(Recorded robot episodes)
● ● ● ● ●
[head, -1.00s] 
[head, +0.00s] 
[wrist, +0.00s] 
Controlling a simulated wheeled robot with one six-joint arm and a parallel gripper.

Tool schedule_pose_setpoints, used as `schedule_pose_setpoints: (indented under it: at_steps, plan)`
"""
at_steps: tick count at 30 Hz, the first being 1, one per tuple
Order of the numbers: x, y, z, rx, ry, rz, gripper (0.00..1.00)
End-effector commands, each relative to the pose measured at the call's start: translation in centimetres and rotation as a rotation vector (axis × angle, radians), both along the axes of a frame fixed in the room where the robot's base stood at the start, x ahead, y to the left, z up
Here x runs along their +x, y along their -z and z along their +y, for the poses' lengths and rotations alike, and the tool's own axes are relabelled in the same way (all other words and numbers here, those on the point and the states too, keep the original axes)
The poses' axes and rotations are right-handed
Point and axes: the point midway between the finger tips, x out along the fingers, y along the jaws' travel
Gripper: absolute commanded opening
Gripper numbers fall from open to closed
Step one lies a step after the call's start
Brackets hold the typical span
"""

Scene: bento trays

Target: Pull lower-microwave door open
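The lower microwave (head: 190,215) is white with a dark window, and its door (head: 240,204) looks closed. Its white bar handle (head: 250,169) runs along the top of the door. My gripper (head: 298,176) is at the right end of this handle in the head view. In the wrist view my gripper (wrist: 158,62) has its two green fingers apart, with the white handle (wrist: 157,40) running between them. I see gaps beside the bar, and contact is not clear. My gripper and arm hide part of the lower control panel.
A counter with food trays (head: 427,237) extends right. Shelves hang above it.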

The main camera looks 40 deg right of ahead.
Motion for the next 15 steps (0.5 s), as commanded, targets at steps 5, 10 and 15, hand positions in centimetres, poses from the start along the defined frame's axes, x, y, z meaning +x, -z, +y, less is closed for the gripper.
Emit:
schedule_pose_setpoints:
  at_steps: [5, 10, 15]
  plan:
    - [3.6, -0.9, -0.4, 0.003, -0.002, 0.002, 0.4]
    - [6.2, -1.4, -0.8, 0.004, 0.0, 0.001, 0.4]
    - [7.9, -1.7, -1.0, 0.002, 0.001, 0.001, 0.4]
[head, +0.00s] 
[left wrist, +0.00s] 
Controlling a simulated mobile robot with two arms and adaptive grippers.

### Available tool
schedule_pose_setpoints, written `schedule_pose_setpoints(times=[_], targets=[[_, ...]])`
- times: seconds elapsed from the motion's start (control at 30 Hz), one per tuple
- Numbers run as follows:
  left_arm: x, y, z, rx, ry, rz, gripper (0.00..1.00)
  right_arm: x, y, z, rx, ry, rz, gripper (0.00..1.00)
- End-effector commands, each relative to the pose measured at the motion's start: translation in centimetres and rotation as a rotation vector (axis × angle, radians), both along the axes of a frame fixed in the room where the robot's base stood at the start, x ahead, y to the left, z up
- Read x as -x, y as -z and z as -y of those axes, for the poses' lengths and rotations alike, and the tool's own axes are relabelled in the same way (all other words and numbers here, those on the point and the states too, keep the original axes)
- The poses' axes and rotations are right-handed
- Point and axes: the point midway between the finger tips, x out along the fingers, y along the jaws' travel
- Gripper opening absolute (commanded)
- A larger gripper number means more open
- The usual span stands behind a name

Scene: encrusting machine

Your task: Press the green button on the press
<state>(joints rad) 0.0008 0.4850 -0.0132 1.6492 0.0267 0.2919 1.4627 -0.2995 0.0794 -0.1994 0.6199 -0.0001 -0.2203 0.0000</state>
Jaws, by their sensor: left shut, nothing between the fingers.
● ● ● ● ●
Written task
Pull out every line in the material above where "angle" occurs.

Solution to this problem
End-effector commands, each relative to the pose measured at the call's start: translation in centimetres and rotation as a rotation vector (axis × angle, radians), both along the axes of a frame fixed in the room where the robot's base stood at the start, x ahead, y to the left, z up
- End-effector commands, each relative to the pose measured at the motion's start: translation in centimetres and rotation as a rotation vector (axis × angle, radians), both along the axes of a frame fixed in the room where the robot's base stood at the start, x ahead, y to the left, z up

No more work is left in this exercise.